In donorimp, by-groups can also be seen as imputation classes.
Example: `by = "province industry"`. |
| prefill_by_vars | bool | Adds by-group variable(s) to input status file(s) to improve performance. Default=True. |
| presort | bool | Sorts input tables before processing, according to procedure requirements. Default=True. |
| no_by_stats | bool | Reduces log output by suppressing by-group specific messages. Default=False. |
| display_level | int | Value (0 or 1) to request detail output to the log in relation to the random number variable. Default=0. |
## Notes
### Multiple equivalent solutions
In some cases, for a given recipient, there may be multiple equidistant donors (i.e. having the same distance from the recipient) whose values would allow the recipient to pass the edits. When this occurs, the procedure selects one of these solutions at random.
For development or testing purposes, users may wish to produce consistent results over multiple runs of the procedure, and may do so using the `seed` or `rand_num_var` parameters. Both ensure that the same solutions will be selected from one run to the next, if executed on the same set of inputs. Note that if both `seed` and `rand_num_var` are specified, `seed` is ignored. If neither is specified, the system generates a default seed.

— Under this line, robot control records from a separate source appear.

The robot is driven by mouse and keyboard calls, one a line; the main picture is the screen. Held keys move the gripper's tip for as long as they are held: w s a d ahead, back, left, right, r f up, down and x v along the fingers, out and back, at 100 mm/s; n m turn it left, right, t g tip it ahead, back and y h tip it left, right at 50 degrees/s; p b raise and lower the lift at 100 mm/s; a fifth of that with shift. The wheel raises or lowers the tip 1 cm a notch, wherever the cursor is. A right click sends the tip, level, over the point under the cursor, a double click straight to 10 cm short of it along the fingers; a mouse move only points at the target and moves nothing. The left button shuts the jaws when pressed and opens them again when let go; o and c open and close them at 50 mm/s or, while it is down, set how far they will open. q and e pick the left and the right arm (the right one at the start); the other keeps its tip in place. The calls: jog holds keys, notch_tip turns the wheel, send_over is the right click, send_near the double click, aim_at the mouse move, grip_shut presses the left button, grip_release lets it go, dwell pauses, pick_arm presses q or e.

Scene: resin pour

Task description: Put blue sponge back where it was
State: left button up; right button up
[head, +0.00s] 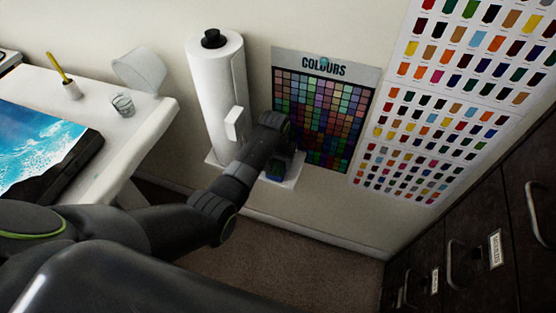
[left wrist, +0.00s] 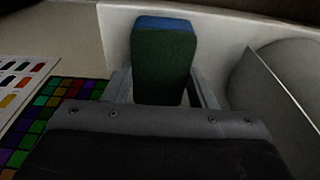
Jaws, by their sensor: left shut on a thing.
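The sponge (left wrist: 162,62) is a block with a blue layer and a dark green layer. It is between the two fingers of my left gripper (left wrist: 163,88), which is shut on it. In the head view a small blue-green part of the sponge (head: 276,168) shows below my left gripper (head: 274,150), over the small white wall shelf (head: 291,182). The white shelf also shows behind the sponge in the left wrist view (left wrist: 115,25). I cannot tell whether the sponge touches the shelf. My right gripper is not in view.
A white paper roll (head: 215,85) stands upright on the shelf's left part, close to my left gripper. A colour chart (head: 325,110) hangs on the wall behind. A white table (head: 150,125) is at left, dark drawers (head: 470,250) at right.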

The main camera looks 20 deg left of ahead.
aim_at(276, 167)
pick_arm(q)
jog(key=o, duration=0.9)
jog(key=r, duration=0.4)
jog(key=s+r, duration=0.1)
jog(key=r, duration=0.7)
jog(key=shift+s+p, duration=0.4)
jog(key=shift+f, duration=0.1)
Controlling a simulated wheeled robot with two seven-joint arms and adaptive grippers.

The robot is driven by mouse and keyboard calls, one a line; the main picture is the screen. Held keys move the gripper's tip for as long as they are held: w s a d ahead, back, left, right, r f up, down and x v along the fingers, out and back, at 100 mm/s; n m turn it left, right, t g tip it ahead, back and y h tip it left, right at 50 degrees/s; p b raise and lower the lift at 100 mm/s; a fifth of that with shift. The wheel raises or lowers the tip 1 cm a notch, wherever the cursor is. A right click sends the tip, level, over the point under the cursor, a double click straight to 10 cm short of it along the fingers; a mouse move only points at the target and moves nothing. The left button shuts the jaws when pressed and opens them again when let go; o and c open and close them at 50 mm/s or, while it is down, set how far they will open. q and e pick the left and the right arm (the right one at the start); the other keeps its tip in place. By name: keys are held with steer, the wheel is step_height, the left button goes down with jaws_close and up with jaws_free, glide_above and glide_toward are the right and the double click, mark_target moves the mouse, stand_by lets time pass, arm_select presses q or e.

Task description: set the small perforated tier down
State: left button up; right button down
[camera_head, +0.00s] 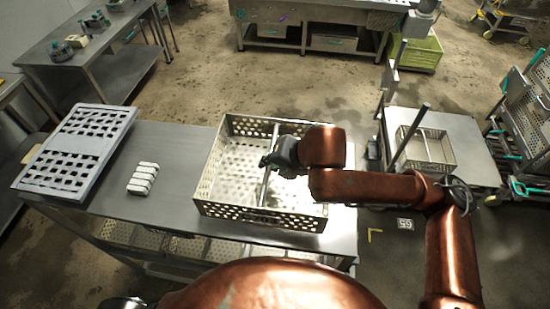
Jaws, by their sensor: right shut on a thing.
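The perforated metal tier (215,181) is an open, box-like basket with holes in its walls and floor and a bar across its middle. It is over the steel table (175,208) in front of me, roughly level. I cannot tell whether its underside touches the tabletop. My right gripper (267,161) reaches in from the right and is shut on the tier at its middle bar. My right forearm hides part of the tier's right side.
A grid tray (76,150) lies at the table's left end, with several pale packs (143,179) between it and the tier. A smaller metal basket (438,147) stands on a side table (474,150) at right. A wheeled rack (530,110) is at far right.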

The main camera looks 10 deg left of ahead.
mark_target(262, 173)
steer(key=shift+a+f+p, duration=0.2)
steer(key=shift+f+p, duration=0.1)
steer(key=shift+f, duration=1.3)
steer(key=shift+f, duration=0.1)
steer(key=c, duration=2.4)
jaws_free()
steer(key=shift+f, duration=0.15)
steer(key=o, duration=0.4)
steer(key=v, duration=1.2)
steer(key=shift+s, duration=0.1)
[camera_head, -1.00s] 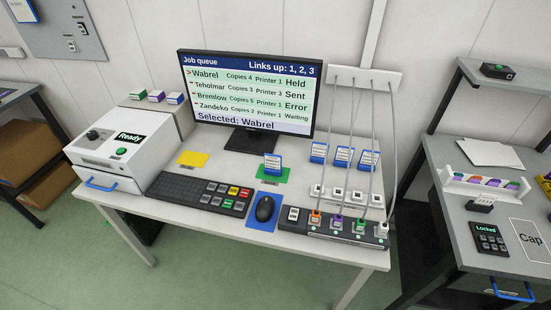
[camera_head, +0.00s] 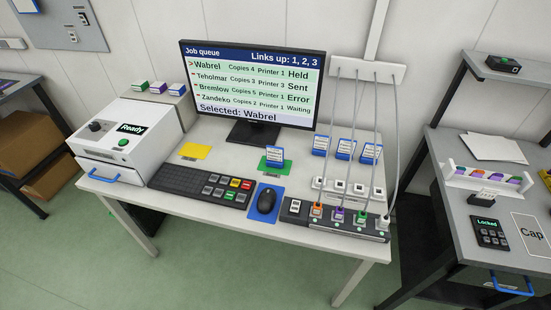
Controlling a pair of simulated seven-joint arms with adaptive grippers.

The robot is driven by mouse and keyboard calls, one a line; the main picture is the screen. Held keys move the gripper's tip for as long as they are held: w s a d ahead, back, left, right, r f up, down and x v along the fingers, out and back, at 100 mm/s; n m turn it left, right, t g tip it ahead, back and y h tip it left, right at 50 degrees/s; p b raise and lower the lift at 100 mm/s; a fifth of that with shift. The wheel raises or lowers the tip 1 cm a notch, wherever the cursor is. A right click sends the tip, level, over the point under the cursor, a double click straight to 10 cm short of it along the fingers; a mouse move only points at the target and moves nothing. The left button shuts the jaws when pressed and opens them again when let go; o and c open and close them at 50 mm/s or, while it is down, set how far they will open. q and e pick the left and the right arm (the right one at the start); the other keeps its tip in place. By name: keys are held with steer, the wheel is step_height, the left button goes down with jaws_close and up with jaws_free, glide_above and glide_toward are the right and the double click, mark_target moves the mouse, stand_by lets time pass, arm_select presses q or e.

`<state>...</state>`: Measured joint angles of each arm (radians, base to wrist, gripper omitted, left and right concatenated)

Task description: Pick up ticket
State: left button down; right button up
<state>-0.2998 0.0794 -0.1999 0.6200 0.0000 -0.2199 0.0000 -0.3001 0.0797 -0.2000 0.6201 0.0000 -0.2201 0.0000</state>
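No object is plainly marked as the ticket. A small blue-framed white card (camera_head: 275,155) with printed lines stands on a green pad (camera_head: 272,166) below the monitor. Three similar blue-framed cards, a left one (camera_head: 321,145), a middle one (camera_head: 345,149) and a right one (camera_head: 371,153), stand in a row at the back right of the white desk. Their print is too small to read. The monitor (camera_head: 252,82) shows a job queue with "Selected: Wabrel". Neither of my grippers is in view.
On the desk (camera_head: 180,213) are a printer (camera_head: 128,130) reading "Ready", a yellow pad (camera_head: 195,151), a keyboard (camera_head: 190,183), a mouse (camera_head: 266,201) and a port box (camera_head: 345,222) with hanging cables. A grey side bench (camera_head: 458,205) stands at right, beyond a gap.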

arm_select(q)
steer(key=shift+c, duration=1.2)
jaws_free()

### Limiting the repeated use of donors
Users may limit the repeated use of donors with the interrelated `n_limit` and `mrl` parameters. The donor limit is calculated as follows, depending on whether one or both are specified:
| `n_limit` | `mrl` | Donor Limit |
| --------- | -------| ------------------------------------------------ |
| No | No | Number of times a donor can be used is unlimited. |
| No | Yes | round $(mrl*(recipients/donors))$. |
| Yes | No | `n_limit`. |
| Yes | Yes | round $(max(n$ _ $limit,mrl*(recipients/donors)))$. |
When limiting the number of donors with the `n_limit` parameter, the number of remaining donors may end up being less than `min_donors`. In such a case, mass imputation will continue and ignore `min_donors` which was validated at the beginning. The same applies for `percent_donors`.